##### The records #####
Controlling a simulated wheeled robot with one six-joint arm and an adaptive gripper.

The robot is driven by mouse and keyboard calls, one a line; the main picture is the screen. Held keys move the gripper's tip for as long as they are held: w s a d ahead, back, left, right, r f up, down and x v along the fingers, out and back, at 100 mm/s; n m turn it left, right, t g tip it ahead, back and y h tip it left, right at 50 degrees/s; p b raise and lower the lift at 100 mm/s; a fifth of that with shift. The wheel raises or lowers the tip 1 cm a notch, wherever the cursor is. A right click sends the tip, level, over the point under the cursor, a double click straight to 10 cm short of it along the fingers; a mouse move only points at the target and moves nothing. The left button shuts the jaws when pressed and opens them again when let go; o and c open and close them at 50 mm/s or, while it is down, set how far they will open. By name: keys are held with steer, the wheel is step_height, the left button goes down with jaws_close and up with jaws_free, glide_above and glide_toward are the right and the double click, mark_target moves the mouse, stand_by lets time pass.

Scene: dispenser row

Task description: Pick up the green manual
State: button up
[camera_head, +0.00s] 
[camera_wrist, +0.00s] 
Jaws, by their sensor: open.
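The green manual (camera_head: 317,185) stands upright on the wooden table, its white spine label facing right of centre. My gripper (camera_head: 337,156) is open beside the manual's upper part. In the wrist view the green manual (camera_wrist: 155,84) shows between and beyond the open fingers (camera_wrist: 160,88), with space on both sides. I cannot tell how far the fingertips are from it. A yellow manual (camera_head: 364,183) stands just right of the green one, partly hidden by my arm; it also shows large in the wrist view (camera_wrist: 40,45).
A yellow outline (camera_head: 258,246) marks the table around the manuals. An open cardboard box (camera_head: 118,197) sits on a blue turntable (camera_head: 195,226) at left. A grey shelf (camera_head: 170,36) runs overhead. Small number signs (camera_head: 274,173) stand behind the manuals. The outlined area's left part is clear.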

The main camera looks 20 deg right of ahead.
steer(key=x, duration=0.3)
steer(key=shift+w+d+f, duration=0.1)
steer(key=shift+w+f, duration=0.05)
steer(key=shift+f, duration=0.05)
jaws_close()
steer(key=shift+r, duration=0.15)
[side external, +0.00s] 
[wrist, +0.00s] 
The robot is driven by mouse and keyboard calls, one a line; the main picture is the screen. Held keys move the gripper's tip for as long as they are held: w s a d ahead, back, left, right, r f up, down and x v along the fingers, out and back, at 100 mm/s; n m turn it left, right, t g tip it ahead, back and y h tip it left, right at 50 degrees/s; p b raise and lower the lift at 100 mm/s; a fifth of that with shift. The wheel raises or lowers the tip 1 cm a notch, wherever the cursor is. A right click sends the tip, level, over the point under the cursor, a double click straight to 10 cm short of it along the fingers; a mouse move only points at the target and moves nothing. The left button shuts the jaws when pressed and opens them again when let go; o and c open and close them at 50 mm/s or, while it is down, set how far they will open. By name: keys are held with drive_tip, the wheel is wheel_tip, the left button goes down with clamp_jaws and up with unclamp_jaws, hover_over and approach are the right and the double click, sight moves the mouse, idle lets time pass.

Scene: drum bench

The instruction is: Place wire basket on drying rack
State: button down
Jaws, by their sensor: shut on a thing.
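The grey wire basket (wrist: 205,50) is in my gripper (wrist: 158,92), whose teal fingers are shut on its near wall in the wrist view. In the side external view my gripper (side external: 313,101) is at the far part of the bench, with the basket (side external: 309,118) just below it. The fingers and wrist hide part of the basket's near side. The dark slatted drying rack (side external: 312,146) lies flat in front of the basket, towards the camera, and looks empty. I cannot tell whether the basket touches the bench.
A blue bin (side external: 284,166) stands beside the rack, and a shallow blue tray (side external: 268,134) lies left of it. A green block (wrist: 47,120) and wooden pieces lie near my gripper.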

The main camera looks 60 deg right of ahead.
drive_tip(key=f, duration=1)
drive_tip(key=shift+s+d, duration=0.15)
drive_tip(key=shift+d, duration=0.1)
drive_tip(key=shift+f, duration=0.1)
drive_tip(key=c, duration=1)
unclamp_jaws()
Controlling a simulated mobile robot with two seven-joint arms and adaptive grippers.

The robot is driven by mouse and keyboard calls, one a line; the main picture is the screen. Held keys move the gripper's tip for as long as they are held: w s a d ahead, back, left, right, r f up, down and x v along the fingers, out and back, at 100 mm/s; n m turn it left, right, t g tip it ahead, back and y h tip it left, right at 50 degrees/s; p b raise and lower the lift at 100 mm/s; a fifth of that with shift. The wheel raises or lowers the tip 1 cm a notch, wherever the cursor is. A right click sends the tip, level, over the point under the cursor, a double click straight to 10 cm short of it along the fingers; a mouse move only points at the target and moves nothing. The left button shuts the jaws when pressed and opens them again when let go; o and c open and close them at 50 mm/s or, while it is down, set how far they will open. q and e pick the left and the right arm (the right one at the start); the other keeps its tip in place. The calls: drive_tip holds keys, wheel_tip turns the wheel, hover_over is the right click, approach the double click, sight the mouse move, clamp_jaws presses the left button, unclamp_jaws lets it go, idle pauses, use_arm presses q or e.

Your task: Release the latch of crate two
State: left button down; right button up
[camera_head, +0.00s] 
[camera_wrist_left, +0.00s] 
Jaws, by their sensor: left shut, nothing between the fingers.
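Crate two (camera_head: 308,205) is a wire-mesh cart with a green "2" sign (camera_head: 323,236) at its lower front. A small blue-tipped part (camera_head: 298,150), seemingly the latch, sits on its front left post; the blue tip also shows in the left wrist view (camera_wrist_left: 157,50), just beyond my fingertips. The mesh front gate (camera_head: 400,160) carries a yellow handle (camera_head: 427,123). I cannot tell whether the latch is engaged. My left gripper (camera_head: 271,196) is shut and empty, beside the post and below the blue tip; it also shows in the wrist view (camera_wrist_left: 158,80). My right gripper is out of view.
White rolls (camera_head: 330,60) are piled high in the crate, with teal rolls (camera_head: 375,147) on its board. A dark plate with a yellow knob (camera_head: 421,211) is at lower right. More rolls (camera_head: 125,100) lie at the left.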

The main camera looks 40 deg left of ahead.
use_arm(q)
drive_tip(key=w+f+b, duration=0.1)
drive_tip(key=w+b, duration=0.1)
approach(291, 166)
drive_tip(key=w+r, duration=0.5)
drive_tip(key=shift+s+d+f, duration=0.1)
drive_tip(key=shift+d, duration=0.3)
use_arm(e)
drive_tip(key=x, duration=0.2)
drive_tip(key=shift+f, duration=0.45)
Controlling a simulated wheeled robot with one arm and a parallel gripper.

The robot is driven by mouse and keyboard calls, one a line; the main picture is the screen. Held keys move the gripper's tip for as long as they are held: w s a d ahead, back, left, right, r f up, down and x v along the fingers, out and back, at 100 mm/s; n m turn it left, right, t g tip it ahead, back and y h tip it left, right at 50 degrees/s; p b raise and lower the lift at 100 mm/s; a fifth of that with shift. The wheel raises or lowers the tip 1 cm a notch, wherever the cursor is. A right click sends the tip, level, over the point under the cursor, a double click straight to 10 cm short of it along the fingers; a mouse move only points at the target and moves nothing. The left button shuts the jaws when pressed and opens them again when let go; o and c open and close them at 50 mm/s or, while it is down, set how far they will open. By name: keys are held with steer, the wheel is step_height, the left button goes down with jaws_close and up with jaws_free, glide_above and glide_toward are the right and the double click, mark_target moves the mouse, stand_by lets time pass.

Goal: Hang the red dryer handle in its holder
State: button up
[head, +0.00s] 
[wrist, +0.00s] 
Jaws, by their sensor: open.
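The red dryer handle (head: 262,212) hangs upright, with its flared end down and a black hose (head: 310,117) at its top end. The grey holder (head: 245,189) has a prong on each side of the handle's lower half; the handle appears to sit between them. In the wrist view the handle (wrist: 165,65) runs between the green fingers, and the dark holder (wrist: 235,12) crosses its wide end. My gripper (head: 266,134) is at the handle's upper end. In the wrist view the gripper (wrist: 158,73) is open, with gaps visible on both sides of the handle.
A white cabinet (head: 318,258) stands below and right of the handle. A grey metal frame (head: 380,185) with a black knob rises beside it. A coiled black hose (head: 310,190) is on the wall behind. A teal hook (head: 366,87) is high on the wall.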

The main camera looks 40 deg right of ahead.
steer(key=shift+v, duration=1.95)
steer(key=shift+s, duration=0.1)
#####
— Task goal —
Show all lines above holding "Controlling".

— Solution to this exercise —
Controlling a simulated wheeled robot with one six-joint arm and an adaptive gripper.
Controlling a simulated mobile robot with two seven-joint arms and adaptive grippers.
Controlling a simulated wheeled robot with one arm and a parallel gripper.

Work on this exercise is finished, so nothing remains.